One way to do it is to not name the divs div1, div2, … but rather divVendor1, divVendor2, … (assuming "VendorX" is only a placeholder name) and then do
Code:
function hideAllFields () {
// you can implement this yourself
}
function showField (vendorName) {
hideAllFields();
document.getElementById( 'div' + vendorName ).style.display = 'block';
}
Of course there are many (and frankly, better) ways to do it, but this is a way that is similar to yours. As for the hideAllFields function, don't you dare do the same mistake again and write the hiding command out for every vendor. An easy way would be assigning a css class to every div and then find all divs with that class and hide them. Alternatively, wrap all these divs into a parent div and then hide all direct descendants. Whatever you do, just stay flexible – no hardcoding!

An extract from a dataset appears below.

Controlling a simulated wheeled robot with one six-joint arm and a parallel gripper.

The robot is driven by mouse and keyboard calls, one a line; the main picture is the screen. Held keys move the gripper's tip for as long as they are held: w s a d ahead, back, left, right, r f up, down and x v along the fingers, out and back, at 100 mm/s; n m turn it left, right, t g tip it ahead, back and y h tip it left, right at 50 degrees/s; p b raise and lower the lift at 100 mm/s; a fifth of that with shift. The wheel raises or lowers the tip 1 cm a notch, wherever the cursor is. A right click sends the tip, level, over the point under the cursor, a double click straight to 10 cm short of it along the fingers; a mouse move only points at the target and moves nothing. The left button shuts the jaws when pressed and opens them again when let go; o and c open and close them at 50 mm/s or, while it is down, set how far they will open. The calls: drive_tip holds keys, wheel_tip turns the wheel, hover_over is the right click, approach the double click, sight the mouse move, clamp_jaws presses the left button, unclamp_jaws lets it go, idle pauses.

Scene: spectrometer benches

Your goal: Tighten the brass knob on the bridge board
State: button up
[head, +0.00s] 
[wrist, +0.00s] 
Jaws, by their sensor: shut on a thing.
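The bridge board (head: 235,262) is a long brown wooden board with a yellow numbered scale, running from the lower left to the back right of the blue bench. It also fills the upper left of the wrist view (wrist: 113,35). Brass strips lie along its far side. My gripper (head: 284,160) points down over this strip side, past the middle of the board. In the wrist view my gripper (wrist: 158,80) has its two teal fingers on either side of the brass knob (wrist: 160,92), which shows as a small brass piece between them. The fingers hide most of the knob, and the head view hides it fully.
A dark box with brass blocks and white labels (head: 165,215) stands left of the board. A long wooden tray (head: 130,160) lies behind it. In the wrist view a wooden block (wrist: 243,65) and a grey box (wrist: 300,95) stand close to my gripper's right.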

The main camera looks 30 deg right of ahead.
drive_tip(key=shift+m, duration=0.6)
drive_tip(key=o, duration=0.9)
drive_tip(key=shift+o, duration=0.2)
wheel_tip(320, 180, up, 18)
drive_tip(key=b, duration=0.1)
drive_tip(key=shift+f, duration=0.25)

As for the other thing: If you really have a lot of vendors, your PHP/MySQL code is, sorry, terribly slow. The simple answer is to create the divs for each vendor in a loop – this will at least save you having to write out the code for every vendor. However, your code will still be slow because you're still querying your database way more often than you have to.

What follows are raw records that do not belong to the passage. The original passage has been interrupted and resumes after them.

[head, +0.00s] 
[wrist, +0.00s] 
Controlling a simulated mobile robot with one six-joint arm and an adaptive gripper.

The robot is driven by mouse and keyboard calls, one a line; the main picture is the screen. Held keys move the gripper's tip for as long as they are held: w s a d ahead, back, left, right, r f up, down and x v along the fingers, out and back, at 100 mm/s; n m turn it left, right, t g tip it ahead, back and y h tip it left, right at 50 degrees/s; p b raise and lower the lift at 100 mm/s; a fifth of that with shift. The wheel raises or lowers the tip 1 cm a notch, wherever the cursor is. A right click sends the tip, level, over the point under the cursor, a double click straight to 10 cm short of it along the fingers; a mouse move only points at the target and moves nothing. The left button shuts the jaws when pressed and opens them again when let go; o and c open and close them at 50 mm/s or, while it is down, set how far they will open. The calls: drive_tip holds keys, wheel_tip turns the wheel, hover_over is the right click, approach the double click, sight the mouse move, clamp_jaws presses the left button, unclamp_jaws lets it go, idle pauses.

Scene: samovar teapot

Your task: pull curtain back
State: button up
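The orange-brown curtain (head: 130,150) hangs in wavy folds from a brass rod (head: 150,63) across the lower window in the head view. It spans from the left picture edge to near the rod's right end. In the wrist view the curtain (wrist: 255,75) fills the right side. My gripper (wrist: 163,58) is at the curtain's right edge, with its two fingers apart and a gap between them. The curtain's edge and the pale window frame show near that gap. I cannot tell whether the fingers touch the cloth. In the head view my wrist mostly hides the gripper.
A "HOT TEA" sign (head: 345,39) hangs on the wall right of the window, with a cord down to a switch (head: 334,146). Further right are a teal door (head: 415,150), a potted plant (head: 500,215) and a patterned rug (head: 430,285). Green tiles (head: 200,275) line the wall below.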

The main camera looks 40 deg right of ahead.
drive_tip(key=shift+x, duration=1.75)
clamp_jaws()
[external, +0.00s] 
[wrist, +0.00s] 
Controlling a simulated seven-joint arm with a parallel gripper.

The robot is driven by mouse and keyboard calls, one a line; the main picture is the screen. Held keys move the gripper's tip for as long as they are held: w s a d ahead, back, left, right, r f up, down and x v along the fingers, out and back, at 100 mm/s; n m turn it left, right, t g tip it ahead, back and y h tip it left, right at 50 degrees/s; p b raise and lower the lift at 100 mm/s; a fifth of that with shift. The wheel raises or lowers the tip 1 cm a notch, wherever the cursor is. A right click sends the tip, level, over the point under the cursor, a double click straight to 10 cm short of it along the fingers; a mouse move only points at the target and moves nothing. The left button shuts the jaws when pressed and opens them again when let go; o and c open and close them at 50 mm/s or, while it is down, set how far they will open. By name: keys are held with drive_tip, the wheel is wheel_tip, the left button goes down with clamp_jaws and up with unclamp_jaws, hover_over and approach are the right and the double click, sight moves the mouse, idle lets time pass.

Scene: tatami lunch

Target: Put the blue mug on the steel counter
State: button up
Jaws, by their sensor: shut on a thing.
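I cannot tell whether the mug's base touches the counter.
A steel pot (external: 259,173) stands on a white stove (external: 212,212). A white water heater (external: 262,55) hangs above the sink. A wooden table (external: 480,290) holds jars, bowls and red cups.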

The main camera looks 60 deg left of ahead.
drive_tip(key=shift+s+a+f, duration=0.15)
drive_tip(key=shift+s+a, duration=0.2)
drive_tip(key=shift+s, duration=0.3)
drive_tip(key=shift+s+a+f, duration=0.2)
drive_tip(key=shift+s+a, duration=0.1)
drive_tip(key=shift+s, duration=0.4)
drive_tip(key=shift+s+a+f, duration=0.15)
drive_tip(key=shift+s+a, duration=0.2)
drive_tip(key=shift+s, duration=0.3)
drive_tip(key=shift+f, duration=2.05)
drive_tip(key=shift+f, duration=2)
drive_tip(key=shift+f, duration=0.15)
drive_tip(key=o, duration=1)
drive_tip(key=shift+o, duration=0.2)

The better way is to improve your SQL statements. The two most important ones being:
1) Do NOT use the * selector. Select only the fields you actually need.
2) Do NOT query the database again and again for every vendor. Select all products at once, sorting them by the vendor and then display the result accordingly. A hint: The sorting can already be done in MySQL.
Keep in mind that the above assumes that vendor names are unique. If they are not, you need to use an abstraction layer and assign unique IDs to each vendor with which you can work then.